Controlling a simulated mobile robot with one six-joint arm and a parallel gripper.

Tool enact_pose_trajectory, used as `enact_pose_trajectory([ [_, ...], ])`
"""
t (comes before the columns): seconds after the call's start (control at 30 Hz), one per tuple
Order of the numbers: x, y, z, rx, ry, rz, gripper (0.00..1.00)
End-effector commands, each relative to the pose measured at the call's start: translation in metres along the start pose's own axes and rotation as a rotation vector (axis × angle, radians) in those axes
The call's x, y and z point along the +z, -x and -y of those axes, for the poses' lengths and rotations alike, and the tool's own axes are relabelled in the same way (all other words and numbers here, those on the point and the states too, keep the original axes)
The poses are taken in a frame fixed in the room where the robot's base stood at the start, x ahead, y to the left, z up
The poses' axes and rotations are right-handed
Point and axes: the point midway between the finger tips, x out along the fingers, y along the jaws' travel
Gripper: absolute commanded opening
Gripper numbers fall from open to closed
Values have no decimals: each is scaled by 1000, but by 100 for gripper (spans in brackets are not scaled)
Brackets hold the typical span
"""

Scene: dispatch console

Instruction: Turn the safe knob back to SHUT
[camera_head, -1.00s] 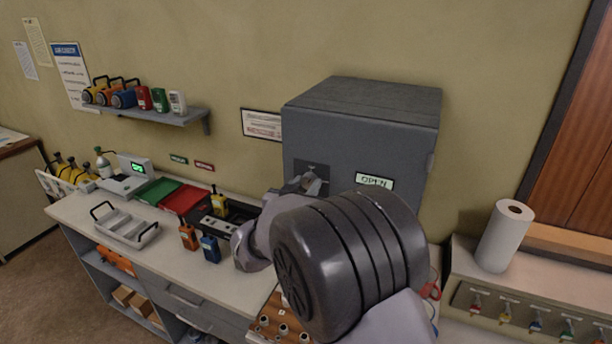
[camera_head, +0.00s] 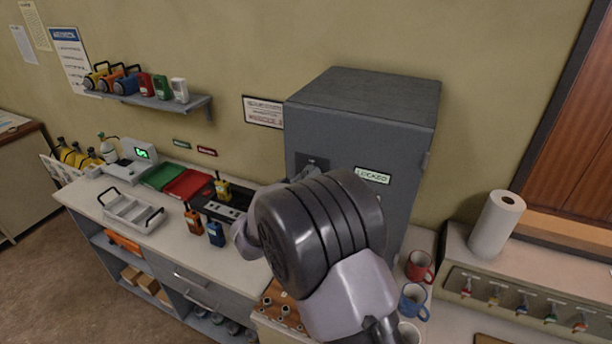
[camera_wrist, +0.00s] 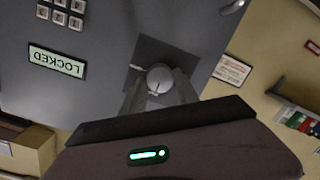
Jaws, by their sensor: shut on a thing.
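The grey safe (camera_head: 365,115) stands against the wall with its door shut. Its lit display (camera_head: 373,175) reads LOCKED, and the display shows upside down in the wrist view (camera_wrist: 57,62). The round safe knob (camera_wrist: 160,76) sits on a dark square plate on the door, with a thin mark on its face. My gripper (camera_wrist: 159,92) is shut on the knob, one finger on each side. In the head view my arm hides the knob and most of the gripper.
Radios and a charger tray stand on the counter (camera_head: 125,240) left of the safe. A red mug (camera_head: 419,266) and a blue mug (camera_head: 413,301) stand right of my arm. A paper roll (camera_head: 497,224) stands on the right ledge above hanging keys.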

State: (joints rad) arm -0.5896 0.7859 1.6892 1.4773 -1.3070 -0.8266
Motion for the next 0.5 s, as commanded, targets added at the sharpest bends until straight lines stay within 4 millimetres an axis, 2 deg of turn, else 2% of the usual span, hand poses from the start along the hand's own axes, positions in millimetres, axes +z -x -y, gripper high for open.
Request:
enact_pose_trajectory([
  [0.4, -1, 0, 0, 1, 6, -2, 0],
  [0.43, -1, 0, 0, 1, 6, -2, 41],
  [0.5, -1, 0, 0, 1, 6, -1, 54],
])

#####

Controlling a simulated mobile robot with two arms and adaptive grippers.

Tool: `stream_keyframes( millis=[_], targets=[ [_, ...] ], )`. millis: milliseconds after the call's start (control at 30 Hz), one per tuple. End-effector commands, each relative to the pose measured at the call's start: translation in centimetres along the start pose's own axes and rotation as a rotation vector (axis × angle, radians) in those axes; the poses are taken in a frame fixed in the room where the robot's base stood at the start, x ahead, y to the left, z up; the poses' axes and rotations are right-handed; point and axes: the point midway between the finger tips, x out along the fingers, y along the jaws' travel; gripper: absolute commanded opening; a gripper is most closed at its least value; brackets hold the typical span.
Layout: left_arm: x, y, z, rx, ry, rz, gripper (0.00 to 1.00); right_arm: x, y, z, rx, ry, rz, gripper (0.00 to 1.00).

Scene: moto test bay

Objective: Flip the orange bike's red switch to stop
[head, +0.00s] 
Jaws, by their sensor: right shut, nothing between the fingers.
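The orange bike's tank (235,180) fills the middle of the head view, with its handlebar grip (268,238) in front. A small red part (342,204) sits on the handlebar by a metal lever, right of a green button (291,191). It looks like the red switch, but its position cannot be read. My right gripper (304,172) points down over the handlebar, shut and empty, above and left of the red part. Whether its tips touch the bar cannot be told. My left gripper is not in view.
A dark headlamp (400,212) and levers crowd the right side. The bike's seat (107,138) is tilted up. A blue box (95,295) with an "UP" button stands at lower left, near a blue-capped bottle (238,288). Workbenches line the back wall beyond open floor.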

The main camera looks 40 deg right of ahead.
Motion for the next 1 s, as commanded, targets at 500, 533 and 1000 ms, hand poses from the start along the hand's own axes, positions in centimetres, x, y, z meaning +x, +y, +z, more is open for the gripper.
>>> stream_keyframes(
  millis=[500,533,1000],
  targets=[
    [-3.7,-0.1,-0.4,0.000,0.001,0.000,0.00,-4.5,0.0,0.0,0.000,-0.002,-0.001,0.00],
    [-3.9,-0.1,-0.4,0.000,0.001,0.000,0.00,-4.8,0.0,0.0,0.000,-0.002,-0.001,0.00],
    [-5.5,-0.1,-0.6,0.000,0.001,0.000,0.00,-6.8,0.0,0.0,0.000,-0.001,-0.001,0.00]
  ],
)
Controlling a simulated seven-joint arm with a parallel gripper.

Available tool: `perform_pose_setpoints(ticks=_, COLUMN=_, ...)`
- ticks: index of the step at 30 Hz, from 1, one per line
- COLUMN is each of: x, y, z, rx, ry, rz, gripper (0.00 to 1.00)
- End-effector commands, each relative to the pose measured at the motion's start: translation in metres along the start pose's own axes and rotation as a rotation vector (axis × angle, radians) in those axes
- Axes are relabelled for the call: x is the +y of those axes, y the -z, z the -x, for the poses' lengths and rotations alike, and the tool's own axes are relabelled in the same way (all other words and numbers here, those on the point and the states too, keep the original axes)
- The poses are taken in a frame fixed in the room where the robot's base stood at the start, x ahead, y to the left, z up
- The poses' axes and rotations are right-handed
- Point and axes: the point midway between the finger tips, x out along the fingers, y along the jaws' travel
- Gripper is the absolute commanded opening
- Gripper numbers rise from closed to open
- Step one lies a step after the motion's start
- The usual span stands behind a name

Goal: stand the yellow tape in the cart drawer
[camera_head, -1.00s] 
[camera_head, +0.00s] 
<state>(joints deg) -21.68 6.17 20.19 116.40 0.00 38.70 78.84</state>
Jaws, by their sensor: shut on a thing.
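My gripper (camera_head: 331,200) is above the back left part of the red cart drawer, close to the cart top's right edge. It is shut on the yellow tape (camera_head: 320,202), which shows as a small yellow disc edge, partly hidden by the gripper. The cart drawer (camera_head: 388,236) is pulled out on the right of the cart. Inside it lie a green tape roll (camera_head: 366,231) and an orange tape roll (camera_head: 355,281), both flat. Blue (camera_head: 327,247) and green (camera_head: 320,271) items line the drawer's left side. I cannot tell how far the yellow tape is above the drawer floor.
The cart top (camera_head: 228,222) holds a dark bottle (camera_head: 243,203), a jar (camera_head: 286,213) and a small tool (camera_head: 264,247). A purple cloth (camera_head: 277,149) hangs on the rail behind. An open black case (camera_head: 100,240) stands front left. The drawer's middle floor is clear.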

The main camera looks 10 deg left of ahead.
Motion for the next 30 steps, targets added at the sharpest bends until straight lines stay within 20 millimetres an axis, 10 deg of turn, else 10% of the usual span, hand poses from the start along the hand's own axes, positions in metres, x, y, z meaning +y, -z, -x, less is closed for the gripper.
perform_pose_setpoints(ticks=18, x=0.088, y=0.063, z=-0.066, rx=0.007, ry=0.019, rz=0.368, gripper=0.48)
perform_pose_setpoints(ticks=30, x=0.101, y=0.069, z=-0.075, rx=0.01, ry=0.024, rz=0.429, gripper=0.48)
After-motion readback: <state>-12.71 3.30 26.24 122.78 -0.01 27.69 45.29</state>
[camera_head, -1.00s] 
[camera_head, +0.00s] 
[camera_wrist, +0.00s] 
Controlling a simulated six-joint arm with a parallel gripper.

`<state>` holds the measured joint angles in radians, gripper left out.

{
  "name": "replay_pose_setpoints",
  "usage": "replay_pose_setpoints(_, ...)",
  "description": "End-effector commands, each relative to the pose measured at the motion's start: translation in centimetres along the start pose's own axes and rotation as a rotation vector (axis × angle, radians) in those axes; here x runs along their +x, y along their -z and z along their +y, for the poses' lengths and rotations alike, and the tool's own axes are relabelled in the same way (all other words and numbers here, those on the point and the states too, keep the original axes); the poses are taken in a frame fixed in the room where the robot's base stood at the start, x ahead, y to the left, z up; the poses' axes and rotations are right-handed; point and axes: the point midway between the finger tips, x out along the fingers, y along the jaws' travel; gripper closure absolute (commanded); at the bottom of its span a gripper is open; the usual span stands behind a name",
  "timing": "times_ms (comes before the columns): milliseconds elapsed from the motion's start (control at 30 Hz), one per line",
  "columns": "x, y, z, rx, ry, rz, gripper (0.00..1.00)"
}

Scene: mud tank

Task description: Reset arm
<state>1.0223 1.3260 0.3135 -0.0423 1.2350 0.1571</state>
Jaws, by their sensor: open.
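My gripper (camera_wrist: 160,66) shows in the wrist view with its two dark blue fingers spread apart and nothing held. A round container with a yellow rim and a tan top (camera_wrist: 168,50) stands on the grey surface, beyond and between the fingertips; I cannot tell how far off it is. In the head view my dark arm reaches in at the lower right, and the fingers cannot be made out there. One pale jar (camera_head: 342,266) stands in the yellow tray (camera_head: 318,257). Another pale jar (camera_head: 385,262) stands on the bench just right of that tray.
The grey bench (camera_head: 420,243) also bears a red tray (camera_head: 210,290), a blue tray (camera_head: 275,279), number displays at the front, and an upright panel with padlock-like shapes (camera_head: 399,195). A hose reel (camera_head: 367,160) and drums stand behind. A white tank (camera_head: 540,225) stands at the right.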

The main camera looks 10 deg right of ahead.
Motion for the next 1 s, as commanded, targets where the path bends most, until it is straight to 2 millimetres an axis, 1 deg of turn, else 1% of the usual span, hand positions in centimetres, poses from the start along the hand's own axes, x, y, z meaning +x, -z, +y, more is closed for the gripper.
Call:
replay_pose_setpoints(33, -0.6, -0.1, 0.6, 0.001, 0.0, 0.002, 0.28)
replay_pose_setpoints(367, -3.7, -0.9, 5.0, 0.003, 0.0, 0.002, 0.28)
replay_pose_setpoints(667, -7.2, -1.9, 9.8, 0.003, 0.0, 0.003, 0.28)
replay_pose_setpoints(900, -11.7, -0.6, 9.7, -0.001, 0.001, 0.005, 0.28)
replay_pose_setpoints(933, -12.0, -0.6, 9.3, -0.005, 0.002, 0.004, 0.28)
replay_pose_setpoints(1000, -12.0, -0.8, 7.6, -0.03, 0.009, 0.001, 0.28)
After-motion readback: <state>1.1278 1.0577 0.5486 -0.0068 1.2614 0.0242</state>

#####

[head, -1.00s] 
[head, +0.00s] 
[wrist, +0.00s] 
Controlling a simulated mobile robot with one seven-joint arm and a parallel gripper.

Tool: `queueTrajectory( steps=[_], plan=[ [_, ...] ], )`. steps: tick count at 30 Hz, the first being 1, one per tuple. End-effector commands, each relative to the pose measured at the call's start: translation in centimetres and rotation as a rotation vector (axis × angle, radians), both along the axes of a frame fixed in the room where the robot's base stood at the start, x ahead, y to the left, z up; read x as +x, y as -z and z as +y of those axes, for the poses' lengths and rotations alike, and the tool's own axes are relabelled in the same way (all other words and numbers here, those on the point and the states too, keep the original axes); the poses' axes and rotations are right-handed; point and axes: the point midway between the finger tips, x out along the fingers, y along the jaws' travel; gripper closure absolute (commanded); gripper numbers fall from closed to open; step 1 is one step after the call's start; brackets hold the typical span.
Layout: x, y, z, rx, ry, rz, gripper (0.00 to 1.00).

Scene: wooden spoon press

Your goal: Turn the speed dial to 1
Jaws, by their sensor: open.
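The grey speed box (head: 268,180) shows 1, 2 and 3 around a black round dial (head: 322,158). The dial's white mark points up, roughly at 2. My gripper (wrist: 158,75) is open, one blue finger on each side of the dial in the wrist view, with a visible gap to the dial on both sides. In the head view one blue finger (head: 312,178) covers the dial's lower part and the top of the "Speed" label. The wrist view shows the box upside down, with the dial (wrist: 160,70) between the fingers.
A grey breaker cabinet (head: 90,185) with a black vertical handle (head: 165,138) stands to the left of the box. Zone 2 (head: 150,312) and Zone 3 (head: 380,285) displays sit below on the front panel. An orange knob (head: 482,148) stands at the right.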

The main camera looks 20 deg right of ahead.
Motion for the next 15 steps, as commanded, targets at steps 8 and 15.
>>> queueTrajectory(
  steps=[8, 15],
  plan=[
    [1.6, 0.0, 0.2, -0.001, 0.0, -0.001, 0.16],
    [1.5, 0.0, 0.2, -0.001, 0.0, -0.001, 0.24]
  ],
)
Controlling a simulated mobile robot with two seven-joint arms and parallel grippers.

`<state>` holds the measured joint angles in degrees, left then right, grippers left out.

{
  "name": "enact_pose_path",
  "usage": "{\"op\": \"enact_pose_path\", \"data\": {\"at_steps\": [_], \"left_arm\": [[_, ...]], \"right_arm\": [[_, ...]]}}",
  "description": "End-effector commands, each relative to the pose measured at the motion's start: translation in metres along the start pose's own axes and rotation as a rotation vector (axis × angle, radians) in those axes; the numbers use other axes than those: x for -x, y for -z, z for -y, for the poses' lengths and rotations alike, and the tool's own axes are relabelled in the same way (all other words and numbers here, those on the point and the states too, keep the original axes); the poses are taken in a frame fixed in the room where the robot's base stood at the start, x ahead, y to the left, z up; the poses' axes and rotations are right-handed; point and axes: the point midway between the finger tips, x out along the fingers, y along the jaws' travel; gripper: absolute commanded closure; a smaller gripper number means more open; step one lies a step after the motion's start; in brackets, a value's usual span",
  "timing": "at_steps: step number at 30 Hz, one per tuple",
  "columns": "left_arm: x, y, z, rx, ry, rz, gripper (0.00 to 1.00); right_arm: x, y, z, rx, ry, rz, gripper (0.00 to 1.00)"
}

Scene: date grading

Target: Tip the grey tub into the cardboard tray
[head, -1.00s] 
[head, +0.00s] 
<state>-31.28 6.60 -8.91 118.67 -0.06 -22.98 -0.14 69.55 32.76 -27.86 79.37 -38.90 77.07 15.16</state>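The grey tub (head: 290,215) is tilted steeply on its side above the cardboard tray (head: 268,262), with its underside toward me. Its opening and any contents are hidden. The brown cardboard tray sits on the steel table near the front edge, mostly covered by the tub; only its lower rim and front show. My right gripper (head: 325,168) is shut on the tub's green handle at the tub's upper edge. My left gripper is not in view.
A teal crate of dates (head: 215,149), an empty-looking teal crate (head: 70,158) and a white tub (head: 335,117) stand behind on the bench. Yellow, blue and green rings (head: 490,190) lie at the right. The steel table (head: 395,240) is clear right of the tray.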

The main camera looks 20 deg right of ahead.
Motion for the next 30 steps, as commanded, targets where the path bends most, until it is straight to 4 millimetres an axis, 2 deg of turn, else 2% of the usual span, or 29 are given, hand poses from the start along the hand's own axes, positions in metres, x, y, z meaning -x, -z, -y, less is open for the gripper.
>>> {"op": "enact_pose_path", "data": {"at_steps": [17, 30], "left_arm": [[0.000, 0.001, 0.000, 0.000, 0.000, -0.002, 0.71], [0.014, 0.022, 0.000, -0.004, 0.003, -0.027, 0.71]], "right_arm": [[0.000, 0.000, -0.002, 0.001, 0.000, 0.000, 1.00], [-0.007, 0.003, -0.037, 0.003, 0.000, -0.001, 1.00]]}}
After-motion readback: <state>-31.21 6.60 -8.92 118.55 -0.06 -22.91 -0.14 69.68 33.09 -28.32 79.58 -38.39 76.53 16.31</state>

#####

Problem to work on | Scan the material line by line and report each one that contains "angles".

Answer |
`<state>` holds the measured joint angles in radians, gripper left out.
`<state>` holds the measured joint angles in degrees, left then right, grippers left out.

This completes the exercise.